Objective: Skip the pictures and extract all of the lines exactly as written.

Dataset section:

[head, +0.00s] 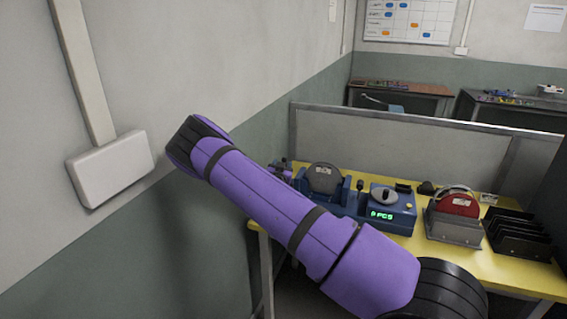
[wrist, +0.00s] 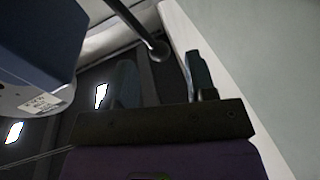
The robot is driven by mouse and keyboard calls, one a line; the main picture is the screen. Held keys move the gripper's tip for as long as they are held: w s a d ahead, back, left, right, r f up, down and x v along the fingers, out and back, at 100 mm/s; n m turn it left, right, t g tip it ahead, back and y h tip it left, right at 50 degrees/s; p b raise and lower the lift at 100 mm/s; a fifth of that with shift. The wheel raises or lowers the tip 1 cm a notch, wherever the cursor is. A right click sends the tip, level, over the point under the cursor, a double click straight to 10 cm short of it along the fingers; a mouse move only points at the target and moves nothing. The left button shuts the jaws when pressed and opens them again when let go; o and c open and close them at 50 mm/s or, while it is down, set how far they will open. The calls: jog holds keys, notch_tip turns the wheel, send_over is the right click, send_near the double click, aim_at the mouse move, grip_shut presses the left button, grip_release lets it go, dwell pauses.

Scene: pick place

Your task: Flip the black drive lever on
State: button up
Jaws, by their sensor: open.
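A blue housing (wrist: 40,38) fills the upper left. In the head view, my gripper (head: 282,168) is mostly hidden behind my purple arm, at the left end of a blue machine (head: 345,200) with a grey disc. A small black-knobbed lever (head: 360,186) stands right of that disc. I cannot tell whether both views show the same lever.
The machine stands on a yellow table (head: 480,264). A blue box with a green display (head: 390,216), a red disc in a grey holder (head: 458,229) and a black rack (head: 522,236) stand rightward. A low partition (head: 400,145) runs behind; a wall (head: 205,225) is left.

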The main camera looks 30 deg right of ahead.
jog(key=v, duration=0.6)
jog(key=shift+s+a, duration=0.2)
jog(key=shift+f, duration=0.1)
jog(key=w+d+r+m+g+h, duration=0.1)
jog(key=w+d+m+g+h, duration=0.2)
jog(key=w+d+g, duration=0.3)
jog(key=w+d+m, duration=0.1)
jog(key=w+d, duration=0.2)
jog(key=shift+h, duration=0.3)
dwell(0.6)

Full output:
[head, +0.00s] 
[wrist, +0.00s] 
The robot is driven by mouse and keyboard calls, one a line; the main picture is the screen. Held keys move the gripper's tip for as long as they are held: w s a d ahead, back, left, right, r f up, down and x v along the fingers, out and back, at 100 mm/s; n m turn it left, right, t g tip it ahead, back and y h tip it left, right at 50 degrees/s; p b raise and lower the lift at 100 mm/s; a fifth of that with shift. The wheel raises or lowers the tip 1 cm a notch, wherever the cursor is. A right click sends the tip, level, over the point under the cursor, a double click straight to 10 cm short of it along the fingers; a mouse move only points at the target and moves nothing. The left button shuts the jaws when pressed and opens them again when let go; o and c open and close them at 50 mm/s or, while it is down, set how far they will open. The calls: jog holds keys, notch_tip turns the wheel, send_over is the right click, send_near the double click, aim_at the mouse move, grip_shut presses the left button, grip_release lets it go, dwell pauses.

Scene: pick place

Your task: Flip the black drive lever on
State: button up
Jaws, by their sensor: open.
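A blue housing (wrist: 40,38) fills the upper left. In the head view, my gripper (head: 282,168) is mostly hidden behind my purple arm, at the left end of a blue machine (head: 345,200) with a grey disc. A small black-knobbed lever (head: 360,186) stands right of that disc. I cannot tell whether both views show the same lever.
The machine stands on a yellow table (head: 480,264). A blue box with a green display (head: 390,216), a red disc in a grey holder (head: 458,229) and a black rack (head: 522,236) stand rightward. A low partition (head: 400,145) runs behind; a wall (head: 205,225) is left.

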The main camera looks 30 deg right of ahead.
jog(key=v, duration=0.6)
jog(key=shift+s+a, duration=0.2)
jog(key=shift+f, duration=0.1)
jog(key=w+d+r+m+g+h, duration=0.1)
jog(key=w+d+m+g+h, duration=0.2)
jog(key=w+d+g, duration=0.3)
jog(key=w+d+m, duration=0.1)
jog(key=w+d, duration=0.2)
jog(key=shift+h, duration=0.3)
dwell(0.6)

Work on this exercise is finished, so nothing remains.